▸ **DIRECTIONS FOR THIS TASK**: Look through the data below and count each line where the word "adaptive" appears. Reply with the count alone.

▸ **PROVIDED INFORMATION**:

"""

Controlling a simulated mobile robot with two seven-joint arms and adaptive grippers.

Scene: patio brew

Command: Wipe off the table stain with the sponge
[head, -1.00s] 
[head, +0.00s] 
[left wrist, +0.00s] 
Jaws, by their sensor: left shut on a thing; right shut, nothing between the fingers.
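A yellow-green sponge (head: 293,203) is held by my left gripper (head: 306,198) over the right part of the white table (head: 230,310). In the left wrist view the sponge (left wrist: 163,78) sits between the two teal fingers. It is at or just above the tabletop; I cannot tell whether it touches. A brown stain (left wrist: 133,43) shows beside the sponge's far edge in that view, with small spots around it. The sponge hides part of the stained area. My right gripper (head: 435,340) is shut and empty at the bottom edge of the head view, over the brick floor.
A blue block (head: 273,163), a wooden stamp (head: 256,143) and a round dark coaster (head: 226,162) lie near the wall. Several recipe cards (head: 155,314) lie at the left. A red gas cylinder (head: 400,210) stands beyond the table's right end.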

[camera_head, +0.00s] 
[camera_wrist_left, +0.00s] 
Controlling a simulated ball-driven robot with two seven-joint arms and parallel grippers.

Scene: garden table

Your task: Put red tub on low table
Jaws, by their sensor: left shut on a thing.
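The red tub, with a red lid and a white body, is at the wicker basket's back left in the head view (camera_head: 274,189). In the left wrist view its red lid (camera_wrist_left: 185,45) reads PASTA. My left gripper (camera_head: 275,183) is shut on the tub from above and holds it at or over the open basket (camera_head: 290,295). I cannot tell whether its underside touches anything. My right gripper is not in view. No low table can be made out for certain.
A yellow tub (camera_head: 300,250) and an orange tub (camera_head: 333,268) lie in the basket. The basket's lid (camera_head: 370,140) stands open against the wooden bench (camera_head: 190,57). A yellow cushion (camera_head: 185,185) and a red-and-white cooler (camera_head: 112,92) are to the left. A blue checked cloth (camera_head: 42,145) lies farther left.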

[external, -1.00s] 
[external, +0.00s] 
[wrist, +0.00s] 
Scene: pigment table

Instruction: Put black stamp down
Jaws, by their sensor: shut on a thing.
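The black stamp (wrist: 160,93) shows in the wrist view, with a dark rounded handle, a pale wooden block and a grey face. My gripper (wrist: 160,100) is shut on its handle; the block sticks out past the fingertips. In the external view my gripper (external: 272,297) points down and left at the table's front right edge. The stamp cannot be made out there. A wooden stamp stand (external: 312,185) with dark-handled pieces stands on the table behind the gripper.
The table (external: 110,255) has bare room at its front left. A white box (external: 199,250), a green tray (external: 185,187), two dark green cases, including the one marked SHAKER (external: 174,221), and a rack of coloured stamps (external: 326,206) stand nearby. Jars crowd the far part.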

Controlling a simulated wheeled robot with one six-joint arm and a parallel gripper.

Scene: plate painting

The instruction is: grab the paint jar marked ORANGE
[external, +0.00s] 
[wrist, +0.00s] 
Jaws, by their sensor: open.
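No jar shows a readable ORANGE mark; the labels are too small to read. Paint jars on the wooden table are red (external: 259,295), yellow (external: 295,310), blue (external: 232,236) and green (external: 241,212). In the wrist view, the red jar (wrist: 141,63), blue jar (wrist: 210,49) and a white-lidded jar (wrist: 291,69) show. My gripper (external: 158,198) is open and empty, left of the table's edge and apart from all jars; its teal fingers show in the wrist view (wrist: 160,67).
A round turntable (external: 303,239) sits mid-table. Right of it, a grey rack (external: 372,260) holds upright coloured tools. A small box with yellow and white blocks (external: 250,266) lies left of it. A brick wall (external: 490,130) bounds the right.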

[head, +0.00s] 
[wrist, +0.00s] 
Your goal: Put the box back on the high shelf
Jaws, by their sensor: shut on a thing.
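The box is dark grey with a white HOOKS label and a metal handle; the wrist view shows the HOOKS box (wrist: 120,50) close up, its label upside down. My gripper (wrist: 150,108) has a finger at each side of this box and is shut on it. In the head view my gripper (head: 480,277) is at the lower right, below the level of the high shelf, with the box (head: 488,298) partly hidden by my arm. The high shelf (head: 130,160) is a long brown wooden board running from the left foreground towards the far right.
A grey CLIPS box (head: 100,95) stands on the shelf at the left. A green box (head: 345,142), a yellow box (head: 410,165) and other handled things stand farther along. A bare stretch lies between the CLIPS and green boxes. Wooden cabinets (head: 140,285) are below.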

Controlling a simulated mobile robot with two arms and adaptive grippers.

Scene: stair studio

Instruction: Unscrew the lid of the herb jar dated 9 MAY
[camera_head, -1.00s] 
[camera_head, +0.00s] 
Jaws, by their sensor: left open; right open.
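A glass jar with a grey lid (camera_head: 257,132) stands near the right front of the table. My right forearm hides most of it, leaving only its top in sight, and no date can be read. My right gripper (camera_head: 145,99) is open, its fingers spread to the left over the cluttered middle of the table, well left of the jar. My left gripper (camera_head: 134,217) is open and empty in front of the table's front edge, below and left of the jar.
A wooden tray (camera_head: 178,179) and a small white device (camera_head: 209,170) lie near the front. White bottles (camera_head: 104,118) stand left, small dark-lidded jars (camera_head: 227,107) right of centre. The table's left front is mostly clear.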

"""

▸ **RESULT OF THE EXERCISE**: 2